— Start of ROWS —

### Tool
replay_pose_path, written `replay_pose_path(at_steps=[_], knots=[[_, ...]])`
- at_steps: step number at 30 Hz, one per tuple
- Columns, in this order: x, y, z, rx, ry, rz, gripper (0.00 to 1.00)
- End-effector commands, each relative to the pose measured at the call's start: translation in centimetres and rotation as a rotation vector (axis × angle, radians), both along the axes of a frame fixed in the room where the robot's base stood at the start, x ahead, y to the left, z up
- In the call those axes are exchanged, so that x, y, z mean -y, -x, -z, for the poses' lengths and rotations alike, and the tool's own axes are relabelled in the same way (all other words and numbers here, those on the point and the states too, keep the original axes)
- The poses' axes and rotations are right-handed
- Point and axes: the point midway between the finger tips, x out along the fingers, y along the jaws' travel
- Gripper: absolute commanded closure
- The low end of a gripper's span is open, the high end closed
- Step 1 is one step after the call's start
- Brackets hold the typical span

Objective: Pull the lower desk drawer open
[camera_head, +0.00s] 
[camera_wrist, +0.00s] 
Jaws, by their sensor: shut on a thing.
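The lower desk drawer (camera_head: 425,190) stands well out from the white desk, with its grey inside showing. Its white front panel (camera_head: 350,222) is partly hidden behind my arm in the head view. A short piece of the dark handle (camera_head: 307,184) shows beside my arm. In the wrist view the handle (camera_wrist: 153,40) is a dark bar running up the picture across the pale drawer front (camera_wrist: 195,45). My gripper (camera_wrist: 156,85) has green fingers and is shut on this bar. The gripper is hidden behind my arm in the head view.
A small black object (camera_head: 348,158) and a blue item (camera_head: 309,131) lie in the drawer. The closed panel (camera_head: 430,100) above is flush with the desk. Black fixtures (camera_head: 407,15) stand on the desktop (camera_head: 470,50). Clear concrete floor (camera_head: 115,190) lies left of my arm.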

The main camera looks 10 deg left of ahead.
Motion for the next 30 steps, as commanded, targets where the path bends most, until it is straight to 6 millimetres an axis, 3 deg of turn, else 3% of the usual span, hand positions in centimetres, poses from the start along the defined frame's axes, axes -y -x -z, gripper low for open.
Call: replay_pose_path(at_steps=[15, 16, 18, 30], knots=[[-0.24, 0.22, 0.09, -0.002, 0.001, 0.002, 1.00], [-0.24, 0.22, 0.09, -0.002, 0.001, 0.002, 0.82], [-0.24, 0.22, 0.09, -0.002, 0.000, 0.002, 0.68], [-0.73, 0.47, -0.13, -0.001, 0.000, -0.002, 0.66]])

— End of ROWS —
— Start of ROWS —

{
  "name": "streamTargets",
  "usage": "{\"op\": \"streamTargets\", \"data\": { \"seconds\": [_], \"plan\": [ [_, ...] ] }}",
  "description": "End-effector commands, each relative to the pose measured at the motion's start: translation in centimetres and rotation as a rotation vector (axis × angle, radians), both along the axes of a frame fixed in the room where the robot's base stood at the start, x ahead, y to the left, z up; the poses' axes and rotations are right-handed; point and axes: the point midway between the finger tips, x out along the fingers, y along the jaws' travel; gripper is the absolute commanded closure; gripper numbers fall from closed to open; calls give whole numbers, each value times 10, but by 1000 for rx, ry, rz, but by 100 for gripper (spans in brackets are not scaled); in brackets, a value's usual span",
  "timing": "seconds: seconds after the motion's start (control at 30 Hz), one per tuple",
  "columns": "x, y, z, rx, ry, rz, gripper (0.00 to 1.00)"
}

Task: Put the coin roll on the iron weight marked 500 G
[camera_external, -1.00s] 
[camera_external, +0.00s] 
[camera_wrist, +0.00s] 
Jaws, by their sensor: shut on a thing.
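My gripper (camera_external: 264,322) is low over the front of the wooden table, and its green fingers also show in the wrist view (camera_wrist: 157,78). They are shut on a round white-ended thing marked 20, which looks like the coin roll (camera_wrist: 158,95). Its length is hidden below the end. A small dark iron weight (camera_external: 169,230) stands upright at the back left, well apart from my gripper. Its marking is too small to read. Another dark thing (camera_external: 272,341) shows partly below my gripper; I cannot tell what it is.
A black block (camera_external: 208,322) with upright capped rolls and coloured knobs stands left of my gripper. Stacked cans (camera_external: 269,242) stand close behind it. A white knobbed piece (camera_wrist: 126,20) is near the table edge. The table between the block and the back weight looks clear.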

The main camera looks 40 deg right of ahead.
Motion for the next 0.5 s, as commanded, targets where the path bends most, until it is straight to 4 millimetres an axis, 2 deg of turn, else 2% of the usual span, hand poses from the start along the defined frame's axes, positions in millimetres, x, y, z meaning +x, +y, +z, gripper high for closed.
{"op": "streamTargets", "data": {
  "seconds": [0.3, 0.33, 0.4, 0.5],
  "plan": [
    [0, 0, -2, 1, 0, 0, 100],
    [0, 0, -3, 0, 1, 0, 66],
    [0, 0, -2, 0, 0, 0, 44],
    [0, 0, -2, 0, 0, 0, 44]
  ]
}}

— End of ROWS —

■ TASK GOAL ■
Copy out each line in the listing that has the word "numbers".

■ ANSWER TO THE EXERCISE ■
- In the call those axes are exchanged, so that x, y, z mean -y, -x, -z, for the poses' lengths and rotations alike, and the tool's own axes are relabelled in the same way (all other words and numbers here, those on the point and the states too, keep the original axes)
  "description": "End-effector commands, each relative to the pose measured at the motion's start: translation in centimetres and rotation as a rotation vector (axis × angle, radians), both along the axes of a frame fixed in the room where the robot's base stood at the start, x ahead, y to the left, z up; the poses' axes and rotations are right-handed; point and axes: the point midway between the finger tips, x out along the fingers, y along the jaws' travel; gripper is the absolute commanded closure; gripper numbers fall from closed to open; calls give whole numbers, each value times 10, but by 1000 for rx, ry, rz, but by 100 for gripper (spans in brackets are not scaled); in brackets, a value's usual span",

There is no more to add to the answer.